I feel it is really important to confuse your opponent in the opening.  Instead of playing book lines and typical moves, you can play slightly inferior moves on purpose to put you at a psychological edge.  

Chess at the highest level demands preparation, but for most chess players, this recommendation is a good one.  

What is your opinion of this?

Avatar of liveink

I half way agree. The best move is always the best. So psychologically speaking pure domination is the best intimidation.

Avatar of LazyChessPlayer3201

Lets see a opening that no one can prepare for and has 'slightly inferior moves''

 

http://www.chess.com/livechess/game?id=949150227

Avatar of Diakonia

Unless youre a titled player, trying to get players "out of book" is rediculous.   

Avatar of pfren

At your level, you should not bother at all about the opponents "preparation". In reality one should not fear his opponent's preparation at any level.

One thing you should really do is putting nonfictitious data at your profile, else noone will be able to estimate which terms he should use when replying to you.

Avatar of Charetter115
stuzzicadenti wrote:

Also, I think it was Lasker who advocated the approach of "play the man, not the board". Psychology, nerves, emotions, and fatigue are factors that can affect the outcome of games when humans play chess against other humans. This is what highlights chess not only as a form of art and science but also as a sport, where athletes often exploit every little detail, even those unrelated to the sport/game, to strengthen their performance and gain a psychological advantage over their opponents.
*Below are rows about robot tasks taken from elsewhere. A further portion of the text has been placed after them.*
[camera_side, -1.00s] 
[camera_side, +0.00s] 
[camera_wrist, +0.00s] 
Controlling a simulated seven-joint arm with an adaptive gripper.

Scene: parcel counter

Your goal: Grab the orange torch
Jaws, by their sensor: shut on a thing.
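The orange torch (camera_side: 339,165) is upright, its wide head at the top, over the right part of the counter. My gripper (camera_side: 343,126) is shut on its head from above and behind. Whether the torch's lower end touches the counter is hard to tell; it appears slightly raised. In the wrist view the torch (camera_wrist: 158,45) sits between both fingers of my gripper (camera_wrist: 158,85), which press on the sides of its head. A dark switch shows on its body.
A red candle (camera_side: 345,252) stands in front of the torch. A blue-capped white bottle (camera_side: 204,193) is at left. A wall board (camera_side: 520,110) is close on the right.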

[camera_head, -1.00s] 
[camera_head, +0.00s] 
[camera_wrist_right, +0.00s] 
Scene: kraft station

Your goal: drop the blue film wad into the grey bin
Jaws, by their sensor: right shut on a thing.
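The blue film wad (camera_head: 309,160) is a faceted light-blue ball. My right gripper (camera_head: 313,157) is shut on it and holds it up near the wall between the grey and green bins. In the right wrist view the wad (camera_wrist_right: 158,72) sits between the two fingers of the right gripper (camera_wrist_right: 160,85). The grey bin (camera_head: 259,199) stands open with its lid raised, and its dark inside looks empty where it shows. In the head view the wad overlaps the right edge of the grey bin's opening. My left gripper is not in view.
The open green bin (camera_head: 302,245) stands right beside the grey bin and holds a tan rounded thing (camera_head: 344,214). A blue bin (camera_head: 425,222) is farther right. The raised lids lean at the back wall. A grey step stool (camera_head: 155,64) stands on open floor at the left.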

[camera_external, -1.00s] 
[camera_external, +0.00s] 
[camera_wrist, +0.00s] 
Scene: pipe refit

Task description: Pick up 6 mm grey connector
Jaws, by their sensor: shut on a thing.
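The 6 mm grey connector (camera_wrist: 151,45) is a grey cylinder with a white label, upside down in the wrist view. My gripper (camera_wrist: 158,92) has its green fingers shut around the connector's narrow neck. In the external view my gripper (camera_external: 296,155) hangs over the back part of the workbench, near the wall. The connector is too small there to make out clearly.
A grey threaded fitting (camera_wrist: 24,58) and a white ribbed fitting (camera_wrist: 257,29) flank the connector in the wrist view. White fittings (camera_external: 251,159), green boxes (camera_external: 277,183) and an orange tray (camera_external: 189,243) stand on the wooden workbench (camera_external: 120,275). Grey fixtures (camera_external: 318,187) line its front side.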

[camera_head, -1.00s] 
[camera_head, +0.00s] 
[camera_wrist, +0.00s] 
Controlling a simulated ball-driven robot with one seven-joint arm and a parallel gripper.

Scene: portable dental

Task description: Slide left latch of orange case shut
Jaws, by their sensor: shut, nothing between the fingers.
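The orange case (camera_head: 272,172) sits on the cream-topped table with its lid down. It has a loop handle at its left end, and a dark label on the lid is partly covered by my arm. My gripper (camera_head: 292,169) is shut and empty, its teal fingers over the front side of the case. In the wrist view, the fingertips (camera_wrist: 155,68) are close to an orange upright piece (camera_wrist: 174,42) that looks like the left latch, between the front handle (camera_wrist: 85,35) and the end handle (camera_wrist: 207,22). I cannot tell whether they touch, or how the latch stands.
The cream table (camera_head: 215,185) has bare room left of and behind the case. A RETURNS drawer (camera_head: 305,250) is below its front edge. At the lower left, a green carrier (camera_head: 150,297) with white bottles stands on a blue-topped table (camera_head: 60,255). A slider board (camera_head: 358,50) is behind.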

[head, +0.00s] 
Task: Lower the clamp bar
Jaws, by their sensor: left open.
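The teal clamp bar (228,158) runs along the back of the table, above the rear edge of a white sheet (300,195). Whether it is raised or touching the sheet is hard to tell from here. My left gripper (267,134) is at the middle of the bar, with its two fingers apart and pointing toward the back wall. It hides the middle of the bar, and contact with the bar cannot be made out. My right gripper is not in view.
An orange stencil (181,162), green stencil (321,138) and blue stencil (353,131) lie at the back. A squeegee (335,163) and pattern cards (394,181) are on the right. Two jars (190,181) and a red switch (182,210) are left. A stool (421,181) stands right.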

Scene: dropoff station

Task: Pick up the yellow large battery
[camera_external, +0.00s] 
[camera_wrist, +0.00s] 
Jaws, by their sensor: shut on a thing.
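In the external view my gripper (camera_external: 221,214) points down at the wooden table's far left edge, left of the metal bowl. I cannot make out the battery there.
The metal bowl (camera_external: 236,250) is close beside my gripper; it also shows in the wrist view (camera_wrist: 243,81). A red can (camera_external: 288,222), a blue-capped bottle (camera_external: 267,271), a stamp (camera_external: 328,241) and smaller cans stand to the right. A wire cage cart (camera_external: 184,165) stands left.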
Fischer advocated the complete opposite, "All that matters on the chessboard is good moves".

Avatar of CJ_P

Fischer is one of kings of psych warfare. He may have preached that quote but he did not practice it

Charetter115 wrote:

stuzzicadenti wrote:

Also, I think it was Lasker who advocated the approach of "play the man, not the board". Psychology, nerves, emotions, and fatigue are factors that can affect the outcome of games when humans play chess against other humans. This is what highlights chess not only as a form of art and science but also as a sport, where athletes often exploit every little detail, even those unrelated to the sport/game, to strengthen their performance and gain a psychological advantage over their opponents.

Fischer advocated the complete opposite, "All that matters on the chessboard is good moves".

Avatar of Justs99171

I play both the board and the person. If I know someone in person and they are an opponent that I see regularly, then I learn their openings and pet variations. I know what to avoid and what positions to strive for - positions that they are bad at and positions that I am good at.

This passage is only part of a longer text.